→ Source data:
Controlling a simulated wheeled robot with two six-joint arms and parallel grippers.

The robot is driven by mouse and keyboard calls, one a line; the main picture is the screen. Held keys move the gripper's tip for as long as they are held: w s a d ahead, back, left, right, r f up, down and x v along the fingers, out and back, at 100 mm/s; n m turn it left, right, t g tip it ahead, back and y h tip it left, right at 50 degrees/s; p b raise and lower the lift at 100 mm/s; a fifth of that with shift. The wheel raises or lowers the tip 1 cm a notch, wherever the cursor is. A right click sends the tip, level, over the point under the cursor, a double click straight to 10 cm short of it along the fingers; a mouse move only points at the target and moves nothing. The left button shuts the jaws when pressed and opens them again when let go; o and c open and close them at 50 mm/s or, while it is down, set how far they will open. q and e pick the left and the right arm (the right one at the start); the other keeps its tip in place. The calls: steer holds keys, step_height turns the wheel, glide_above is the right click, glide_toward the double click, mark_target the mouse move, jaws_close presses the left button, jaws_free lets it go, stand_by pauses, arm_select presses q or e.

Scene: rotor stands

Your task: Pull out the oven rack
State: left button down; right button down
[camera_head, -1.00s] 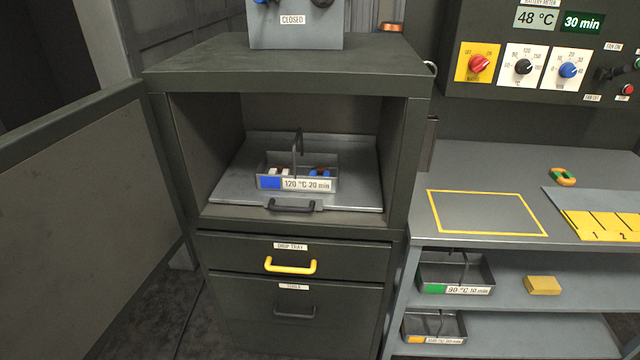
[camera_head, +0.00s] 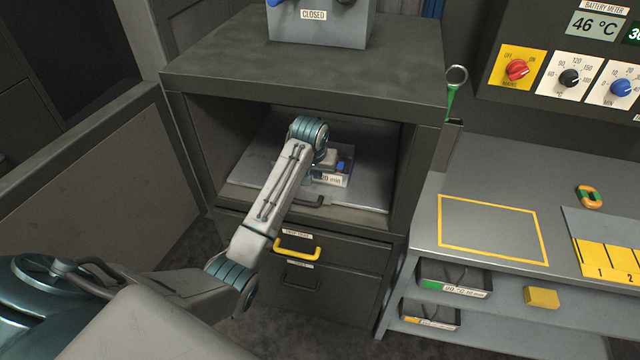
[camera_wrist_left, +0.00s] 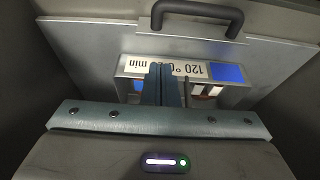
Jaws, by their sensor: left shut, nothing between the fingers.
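The oven rack (camera_head: 368,188) is a grey metal plate inside the open oven, with a dark handle (camera_head: 314,202) on its front edge. The handle shows at the top of the left wrist view (camera_wrist_left: 197,14). A small tray (camera_head: 334,179) labelled "120 °C 20 min" with blue and white items sits on the rack. My left gripper (camera_wrist_left: 165,88) is inside the oven over the tray's label, apart from the handle. Its two fingers are together with nothing between them. In the head view my wrist hides much of the tray. My right gripper is not in view.
The oven door (camera_head: 85,190) stands open at the left. Below the oven is a drip tray drawer with a yellow handle (camera_head: 297,247). A bench (camera_head: 490,185) with shelves is at the right. The oven's walls and top enclose my left wrist.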

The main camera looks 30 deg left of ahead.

→ Exercise objective: Give again, exactly as written, only the lines that start at the one with "Your task: Pull out the oven rack" and end at the one with "[camera_wrist_left, +0.00s]", both included. Skip any pictures.

→ Full response:
Your task: Pull out the oven rack
State: left button down; right button down
[camera_head, -1.00s] 
[camera_head, +0.00s] 
[camera_wrist_left, +0.00s] 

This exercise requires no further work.